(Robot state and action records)

====

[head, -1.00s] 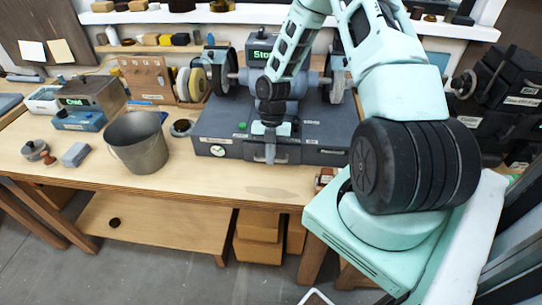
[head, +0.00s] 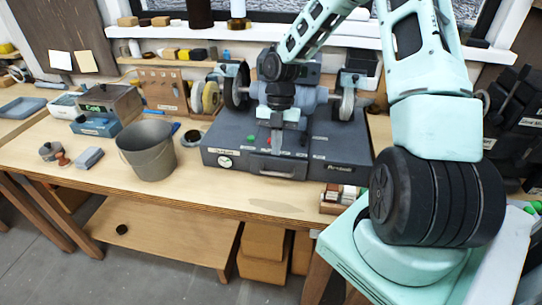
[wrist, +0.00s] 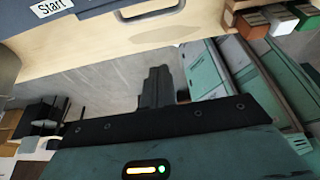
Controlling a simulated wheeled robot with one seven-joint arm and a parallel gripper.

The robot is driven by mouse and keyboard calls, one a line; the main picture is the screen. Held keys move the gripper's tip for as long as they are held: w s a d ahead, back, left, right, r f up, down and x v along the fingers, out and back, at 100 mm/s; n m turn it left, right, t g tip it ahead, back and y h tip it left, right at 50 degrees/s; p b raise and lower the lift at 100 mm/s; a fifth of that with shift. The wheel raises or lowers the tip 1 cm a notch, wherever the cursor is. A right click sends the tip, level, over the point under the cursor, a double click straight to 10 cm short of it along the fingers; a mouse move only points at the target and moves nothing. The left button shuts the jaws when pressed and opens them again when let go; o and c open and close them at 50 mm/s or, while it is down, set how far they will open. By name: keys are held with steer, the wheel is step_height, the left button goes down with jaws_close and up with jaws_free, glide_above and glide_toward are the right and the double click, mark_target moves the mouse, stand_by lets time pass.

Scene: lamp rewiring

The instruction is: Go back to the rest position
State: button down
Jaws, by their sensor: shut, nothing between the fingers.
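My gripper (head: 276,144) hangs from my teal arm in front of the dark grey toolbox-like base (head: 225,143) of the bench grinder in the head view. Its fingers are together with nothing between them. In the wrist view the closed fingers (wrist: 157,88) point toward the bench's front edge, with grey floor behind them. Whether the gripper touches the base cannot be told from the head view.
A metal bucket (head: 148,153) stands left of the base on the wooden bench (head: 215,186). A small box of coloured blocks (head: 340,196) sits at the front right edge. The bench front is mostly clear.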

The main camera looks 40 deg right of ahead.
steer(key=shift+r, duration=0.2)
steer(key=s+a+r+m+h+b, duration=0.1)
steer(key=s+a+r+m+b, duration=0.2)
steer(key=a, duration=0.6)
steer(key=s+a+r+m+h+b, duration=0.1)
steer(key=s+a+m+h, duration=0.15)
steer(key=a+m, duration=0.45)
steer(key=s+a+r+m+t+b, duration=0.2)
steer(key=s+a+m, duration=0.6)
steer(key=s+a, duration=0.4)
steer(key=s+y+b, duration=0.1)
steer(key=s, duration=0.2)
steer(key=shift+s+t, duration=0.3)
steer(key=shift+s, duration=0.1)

====

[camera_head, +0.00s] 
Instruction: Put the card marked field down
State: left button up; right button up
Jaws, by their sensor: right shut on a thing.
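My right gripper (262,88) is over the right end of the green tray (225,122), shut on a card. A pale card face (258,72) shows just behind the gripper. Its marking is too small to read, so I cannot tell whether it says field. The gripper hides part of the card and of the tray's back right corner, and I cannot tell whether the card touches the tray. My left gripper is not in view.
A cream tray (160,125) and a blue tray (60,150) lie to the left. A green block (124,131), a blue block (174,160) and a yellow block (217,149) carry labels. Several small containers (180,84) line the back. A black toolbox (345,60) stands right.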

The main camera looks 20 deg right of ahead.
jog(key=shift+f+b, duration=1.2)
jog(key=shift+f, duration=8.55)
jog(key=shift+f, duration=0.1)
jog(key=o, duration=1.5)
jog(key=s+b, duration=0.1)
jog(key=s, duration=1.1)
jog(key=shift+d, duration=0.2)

====

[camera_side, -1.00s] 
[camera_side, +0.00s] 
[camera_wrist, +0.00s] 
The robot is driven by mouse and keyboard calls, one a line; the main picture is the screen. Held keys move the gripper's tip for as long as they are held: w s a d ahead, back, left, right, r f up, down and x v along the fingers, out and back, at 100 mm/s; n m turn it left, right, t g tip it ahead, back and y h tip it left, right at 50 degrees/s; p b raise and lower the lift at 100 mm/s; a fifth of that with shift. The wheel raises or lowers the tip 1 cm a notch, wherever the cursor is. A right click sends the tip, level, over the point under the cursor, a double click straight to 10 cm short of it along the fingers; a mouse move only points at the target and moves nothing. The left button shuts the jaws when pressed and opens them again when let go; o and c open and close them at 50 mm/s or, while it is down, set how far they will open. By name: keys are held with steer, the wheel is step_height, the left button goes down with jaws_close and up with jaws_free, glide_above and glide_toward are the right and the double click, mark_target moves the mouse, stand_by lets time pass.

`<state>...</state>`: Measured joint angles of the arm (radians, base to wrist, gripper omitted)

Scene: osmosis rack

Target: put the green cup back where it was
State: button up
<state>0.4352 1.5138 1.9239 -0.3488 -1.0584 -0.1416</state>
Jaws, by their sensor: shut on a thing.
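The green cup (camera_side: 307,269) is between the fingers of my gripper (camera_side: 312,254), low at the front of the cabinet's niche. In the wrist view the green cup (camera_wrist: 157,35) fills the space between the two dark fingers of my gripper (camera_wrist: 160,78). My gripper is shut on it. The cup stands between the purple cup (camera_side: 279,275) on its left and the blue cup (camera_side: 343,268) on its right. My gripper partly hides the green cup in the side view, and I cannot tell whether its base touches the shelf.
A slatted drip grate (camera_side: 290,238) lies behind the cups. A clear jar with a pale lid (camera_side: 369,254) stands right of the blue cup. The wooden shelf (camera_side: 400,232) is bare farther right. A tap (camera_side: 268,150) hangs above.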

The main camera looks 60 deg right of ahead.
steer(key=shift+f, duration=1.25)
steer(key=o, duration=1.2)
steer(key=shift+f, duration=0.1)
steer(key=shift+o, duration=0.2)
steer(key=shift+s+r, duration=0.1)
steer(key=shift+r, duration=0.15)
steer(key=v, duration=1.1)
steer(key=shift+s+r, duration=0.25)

====

#### Written request
Copy out the listing above from the line containing "[head, -1.00s]" to the line containing "Controlling a simulated", both included, exactly as written and minus the images.

#### Answer for this exercise
[head, -1.00s] 
[head, +0.00s] 
[wrist, +0.00s] 
Controlling a simulated wheeled robot with one seven-joint arm and a parallel gripper.

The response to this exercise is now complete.